* WORK REQUIRED *
In the data below, locate the line containing "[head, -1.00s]" and the line containing "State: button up", then retype both and everything between them exactly. Pictures are not part of the copy.

* GIVEN DATA *
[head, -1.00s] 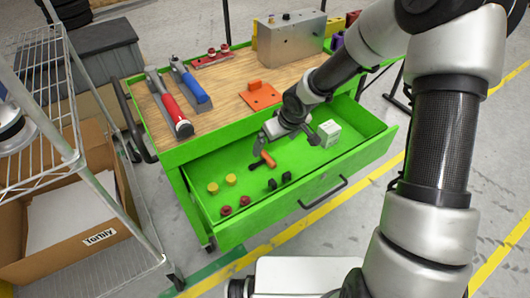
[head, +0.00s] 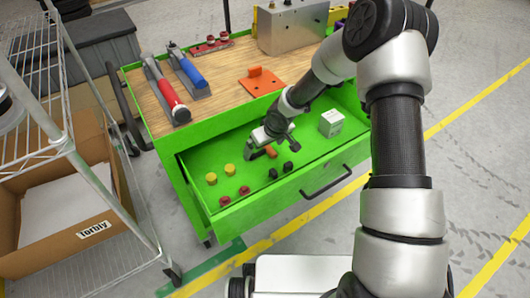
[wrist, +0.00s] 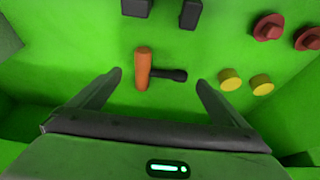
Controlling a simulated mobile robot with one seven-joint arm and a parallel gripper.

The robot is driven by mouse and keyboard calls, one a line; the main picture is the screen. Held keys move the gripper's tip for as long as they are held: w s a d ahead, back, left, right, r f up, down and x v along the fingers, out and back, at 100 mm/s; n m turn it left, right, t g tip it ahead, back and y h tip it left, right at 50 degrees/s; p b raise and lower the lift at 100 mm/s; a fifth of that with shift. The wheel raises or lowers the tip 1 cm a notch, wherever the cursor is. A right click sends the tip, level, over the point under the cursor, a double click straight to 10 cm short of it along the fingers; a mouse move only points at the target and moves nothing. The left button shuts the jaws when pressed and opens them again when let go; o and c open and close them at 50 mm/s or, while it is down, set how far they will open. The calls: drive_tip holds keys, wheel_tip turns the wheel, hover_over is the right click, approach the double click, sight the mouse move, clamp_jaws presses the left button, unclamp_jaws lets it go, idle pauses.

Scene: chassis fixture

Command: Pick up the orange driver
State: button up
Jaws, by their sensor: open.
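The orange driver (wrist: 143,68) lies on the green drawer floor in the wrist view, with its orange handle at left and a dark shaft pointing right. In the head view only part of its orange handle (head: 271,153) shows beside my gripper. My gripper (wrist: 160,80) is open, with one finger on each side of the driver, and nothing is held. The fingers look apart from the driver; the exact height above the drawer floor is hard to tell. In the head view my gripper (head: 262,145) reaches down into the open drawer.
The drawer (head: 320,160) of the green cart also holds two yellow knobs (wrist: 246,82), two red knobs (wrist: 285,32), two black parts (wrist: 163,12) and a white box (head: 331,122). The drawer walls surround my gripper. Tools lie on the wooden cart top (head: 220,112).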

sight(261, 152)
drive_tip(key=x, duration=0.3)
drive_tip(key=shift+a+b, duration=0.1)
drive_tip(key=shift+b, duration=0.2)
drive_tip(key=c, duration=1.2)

* * *

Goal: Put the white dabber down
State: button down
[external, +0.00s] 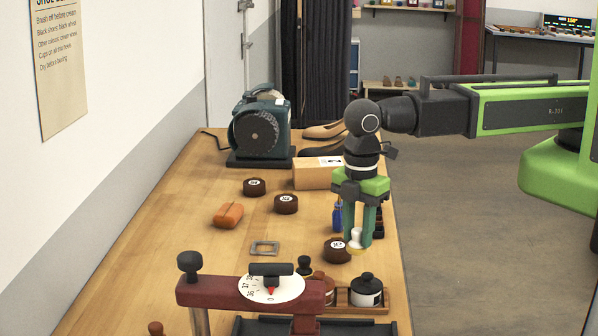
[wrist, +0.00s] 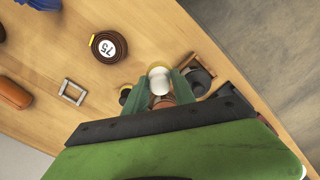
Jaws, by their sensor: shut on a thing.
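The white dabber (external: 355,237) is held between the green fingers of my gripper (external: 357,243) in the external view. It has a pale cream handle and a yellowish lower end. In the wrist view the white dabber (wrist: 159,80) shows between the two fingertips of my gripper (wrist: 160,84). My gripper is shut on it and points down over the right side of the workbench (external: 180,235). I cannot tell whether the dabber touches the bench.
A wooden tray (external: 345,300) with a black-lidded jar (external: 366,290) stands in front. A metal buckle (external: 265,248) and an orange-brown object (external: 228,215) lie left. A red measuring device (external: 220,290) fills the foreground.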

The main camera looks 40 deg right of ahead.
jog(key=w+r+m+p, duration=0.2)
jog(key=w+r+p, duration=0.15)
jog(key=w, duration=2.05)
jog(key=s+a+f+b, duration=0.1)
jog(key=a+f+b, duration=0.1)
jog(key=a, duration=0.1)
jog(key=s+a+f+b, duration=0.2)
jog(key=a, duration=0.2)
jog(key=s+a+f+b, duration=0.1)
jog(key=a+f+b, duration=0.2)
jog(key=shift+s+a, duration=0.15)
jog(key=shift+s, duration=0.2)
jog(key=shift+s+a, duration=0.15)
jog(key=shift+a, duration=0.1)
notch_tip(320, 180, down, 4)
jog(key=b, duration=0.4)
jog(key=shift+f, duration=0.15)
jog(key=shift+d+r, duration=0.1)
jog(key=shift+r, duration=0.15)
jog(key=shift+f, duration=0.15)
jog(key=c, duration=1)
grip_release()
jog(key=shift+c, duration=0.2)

* RESPONSE TO THIS EXERCISE *
[head, -1.00s] 
[head, +0.00s] 
[wrist, +0.00s] 
Controlling a simulated mobile robot with one seven-joint arm and a parallel gripper.

The robot is driven by mouse and keyboard calls, one a line; the main picture is the screen. Held keys move the gripper's tip for as long as they are held: w s a d ahead, back, left, right, r f up, down and x v along the fingers, out and back, at 100 mm/s; n m turn it left, right, t g tip it ahead, back and y h tip it left, right at 50 degrees/s; p b raise and lower the lift at 100 mm/s; a fifth of that with shift. The wheel raises or lowers the tip 1 cm a notch, wherever the cursor is. A right click sends the tip, level, over the point under the cursor, a double click straight to 10 cm short of it along the fingers; a mouse move only points at the target and moves nothing. The left button shuts the jaws when pressed and opens them again when let go; o and c open and close them at 50 mm/s or, while it is down, set how far they will open. The calls: drive_tip holds keys, wheel_tip turns the wheel, hover_over is the right click, approach the double click, sight the mouse move, clamp_jaws presses the left button, unclamp_jaws lets it go, idle pauses.

Scene: chassis fixture

Command: Pick up the orange driver
State: button up

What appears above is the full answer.